— What is being asked —
Repeat the listing in full, exactly as it stands.

────────────────

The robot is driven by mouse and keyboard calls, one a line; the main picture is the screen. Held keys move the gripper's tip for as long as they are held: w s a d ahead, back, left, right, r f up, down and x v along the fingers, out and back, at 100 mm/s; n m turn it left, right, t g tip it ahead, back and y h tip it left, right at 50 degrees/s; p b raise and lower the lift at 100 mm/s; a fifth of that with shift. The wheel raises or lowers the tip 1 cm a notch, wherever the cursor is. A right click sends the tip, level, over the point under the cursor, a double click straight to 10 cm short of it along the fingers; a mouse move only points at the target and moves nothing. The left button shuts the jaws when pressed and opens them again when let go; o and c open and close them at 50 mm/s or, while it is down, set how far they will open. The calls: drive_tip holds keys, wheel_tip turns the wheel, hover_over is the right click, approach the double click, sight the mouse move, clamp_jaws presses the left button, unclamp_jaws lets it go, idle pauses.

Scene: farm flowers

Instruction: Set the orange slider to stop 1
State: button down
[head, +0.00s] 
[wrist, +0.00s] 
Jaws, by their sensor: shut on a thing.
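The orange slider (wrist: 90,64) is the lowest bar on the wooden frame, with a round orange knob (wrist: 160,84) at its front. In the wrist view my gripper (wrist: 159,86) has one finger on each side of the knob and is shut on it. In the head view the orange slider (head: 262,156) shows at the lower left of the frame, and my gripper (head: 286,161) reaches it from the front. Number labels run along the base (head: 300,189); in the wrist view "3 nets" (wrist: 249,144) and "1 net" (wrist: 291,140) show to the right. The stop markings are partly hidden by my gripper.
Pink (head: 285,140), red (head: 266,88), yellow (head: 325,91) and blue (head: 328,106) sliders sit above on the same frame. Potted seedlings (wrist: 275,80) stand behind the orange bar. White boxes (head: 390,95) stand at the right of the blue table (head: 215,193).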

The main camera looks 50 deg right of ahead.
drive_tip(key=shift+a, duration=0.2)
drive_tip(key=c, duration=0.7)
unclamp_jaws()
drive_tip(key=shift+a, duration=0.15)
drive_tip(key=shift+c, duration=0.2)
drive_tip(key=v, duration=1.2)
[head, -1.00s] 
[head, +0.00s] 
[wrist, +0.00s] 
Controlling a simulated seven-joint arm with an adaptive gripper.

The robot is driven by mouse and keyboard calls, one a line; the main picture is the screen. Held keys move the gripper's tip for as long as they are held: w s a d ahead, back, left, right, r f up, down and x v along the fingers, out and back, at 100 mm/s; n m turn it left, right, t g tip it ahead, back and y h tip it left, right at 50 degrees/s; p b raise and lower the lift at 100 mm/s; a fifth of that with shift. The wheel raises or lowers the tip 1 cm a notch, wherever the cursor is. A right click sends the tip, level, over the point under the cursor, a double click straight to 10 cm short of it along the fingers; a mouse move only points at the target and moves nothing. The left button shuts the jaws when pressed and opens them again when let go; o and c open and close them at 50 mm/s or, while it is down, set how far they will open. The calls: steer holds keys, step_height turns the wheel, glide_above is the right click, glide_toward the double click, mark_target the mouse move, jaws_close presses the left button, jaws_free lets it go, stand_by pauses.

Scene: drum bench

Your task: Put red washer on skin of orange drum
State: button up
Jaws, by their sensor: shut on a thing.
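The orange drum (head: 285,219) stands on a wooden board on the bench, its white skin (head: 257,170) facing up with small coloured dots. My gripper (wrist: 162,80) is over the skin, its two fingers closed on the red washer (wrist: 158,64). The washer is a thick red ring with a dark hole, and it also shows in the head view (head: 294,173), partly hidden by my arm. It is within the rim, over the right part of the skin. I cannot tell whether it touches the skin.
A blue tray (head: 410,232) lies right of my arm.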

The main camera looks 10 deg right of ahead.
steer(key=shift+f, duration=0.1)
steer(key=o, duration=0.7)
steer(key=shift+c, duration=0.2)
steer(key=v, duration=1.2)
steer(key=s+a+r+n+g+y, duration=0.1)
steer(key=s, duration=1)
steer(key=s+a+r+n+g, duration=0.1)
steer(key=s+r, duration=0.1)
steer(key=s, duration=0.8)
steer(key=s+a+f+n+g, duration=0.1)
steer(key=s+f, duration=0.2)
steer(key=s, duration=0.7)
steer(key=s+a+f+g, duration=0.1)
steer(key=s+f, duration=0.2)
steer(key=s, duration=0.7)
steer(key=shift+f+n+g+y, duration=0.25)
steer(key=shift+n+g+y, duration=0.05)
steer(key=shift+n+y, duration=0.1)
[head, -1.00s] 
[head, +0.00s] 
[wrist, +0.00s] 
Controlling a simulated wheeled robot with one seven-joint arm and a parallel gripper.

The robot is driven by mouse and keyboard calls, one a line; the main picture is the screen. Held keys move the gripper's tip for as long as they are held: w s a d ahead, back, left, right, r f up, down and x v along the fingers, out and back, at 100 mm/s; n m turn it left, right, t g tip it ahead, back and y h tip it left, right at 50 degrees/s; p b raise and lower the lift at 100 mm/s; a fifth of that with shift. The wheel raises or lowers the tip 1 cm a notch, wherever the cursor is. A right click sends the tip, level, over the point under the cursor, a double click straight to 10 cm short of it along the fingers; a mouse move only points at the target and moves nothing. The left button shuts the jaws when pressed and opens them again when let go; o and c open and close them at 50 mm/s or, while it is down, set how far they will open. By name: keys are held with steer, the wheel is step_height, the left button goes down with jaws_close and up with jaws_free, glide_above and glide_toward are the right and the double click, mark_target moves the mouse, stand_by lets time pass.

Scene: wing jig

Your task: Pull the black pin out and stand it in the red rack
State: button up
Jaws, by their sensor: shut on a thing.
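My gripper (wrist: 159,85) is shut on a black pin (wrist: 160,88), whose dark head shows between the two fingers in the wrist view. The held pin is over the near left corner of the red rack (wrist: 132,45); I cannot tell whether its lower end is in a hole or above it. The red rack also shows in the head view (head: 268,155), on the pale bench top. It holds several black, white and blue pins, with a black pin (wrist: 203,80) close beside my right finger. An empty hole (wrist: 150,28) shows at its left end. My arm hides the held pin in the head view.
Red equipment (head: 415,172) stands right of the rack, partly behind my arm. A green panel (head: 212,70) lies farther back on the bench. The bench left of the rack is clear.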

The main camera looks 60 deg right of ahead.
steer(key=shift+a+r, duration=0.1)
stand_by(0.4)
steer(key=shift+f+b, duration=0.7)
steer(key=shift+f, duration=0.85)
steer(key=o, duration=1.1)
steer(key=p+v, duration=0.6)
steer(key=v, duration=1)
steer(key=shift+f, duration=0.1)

────────────────

— Task solution —
The robot is driven by mouse and keyboard calls, one a line; the main picture is the screen. Held keys move the gripper's tip for as long as they are held: w s a d ahead, back, left, right, r f up, down and x v along the fingers, out and back, at 100 mm/s; n m turn it left, right, t g tip it ahead, back and y h tip it left, right at 50 degrees/s; p b raise and lower the lift at 100 mm/s; a fifth of that with shift. The wheel raises or lowers the tip 1 cm a notch, wherever the cursor is. A right click sends the tip, level, over the point under the cursor, a double click straight to 10 cm short of it along the fingers; a mouse move only points at the target and moves nothing. The left button shuts the jaws when pressed and opens them again when let go; o and c open and close them at 50 mm/s or, while it is down, set how far they will open. The calls: drive_tip holds keys, wheel_tip turns the wheel, hover_over is the right click, approach the double click, sight the mouse move, clamp_jaws presses the left button, unclamp_jaws lets it go, idle pauses.

Scene: farm flowers

Instruction: Set the orange slider to stop 1
State: button down
[head, +0.00s] 
[wrist, +0.00s] 
Jaws, by their sensor: shut on a thing.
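The orange slider (wrist: 90,64) is the lowest bar on the wooden frame, with a round orange knob (wrist: 160,84) at its front. In the wrist view my gripper (wrist: 159,86) has one finger on each side of the knob and is shut on it. In the head view the orange slider (head: 262,156) shows at the lower left of the frame, and my gripper (head: 286,161) reaches it from the front. Number labels run along the base (head: 300,189); in the wrist view "3 nets" (wrist: 249,144) and "1 net" (wrist: 291,140) show to the right. The stop markings are partly hidden by my gripper.
Pink (head: 285,140), red (head: 266,88), yellow (head: 325,91) and blue (head: 328,106) sliders sit above on the same frame. Potted seedlings (wrist: 275,80) stand behind the orange bar. White boxes (head: 390,95) stand at the right of the blue table (head: 215,193).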

The main camera looks 50 deg right of ahead.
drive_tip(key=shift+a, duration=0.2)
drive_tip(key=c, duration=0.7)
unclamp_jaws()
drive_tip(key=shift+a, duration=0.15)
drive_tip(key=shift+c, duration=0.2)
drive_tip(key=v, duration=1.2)
[head, -1.00s] 
[head, +0.00s] 
[wrist, +0.00s] 
Controlling a simulated seven-joint arm with an adaptive gripper.

The robot is driven by mouse and keyboard calls, one a line; the main picture is the screen. Held keys move the gripper's tip for as long as they are held: w s a d ahead, back, left, right, r f up, down and x v along the fingers, out and back, at 100 mm/s; n m turn it left, right, t g tip it ahead, back and y h tip it left, right at 50 degrees/s; p b raise and lower the lift at 100 mm/s; a fifth of that with shift. The wheel raises or lowers the tip 1 cm a notch, wherever the cursor is. A right click sends the tip, level, over the point under the cursor, a double click straight to 10 cm short of it along the fingers; a mouse move only points at the target and moves nothing. The left button shuts the jaws when pressed and opens them again when let go; o and c open and close them at 50 mm/s or, while it is down, set how far they will open. The calls: steer holds keys, step_height turns the wheel, glide_above is the right click, glide_toward the double click, mark_target the mouse move, jaws_close presses the left button, jaws_free lets it go, stand_by pauses.

Scene: drum bench

Your task: Put red washer on skin of orange drum
State: button up
Jaws, by their sensor: shut on a thing.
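The orange drum (head: 285,219) stands on a wooden board on the bench, its white skin (head: 257,170) facing up with small coloured dots. My gripper (wrist: 162,80) is over the skin, its two fingers closed on the red washer (wrist: 158,64). The washer is a thick red ring with a dark hole, and it also shows in the head view (head: 294,173), partly hidden by my arm. It is within the rim, over the right part of the skin. I cannot tell whether it touches the skin.
A blue tray (head: 410,232) lies right of my arm.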

The main camera looks 10 deg right of ahead.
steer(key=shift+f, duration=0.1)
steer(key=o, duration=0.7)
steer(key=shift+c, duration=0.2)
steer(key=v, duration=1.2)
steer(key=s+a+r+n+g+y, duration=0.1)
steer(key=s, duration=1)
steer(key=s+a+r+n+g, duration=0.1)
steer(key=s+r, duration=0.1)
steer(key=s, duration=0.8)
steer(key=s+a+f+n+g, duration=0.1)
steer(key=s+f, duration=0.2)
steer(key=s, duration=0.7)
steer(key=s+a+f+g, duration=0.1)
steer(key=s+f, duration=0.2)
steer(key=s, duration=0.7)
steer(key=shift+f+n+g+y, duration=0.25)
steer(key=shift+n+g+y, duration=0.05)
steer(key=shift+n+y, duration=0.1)
[head, -1.00s] 
[head, +0.00s] 
[wrist, +0.00s] 
Controlling a simulated wheeled robot with one seven-joint arm and a parallel gripper.

The robot is driven by mouse and keyboard calls, one a line; the main picture is the screen. Held keys move the gripper's tip for as long as they are held: w s a d ahead, back, left, right, r f up, down and x v along the fingers, out and back, at 100 mm/s; n m turn it left, right, t g tip it ahead, back and y h tip it left, right at 50 degrees/s; p b raise and lower the lift at 100 mm/s; a fifth of that with shift. The wheel raises or lowers the tip 1 cm a notch, wherever the cursor is. A right click sends the tip, level, over the point under the cursor, a double click straight to 10 cm short of it along the fingers; a mouse move only points at the target and moves nothing. The left button shuts the jaws when pressed and opens them again when let go; o and c open and close them at 50 mm/s or, while it is down, set how far they will open. By name: keys are held with steer, the wheel is step_height, the left button goes down with jaws_close and up with jaws_free, glide_above and glide_toward are the right and the double click, mark_target moves the mouse, stand_by lets time pass.

Scene: wing jig

Your task: Pull the black pin out and stand it in the red rack
State: button up
Jaws, by their sensor: shut on a thing.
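My gripper (wrist: 159,85) is shut on a black pin (wrist: 160,88), whose dark head shows between the two fingers in the wrist view. The held pin is over the near left corner of the red rack (wrist: 132,45); I cannot tell whether its lower end is in a hole or above it. The red rack also shows in the head view (head: 268,155), on the pale bench top. It holds several black, white and blue pins, with a black pin (wrist: 203,80) close beside my right finger. An empty hole (wrist: 150,28) shows at its left end. My arm hides the held pin in the head view.
Red equipment (head: 415,172) stands right of the rack, partly behind my arm. A green panel (head: 212,70) lies farther back on the bench. The bench left of the rack is clear.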

The main camera looks 60 deg right of ahead.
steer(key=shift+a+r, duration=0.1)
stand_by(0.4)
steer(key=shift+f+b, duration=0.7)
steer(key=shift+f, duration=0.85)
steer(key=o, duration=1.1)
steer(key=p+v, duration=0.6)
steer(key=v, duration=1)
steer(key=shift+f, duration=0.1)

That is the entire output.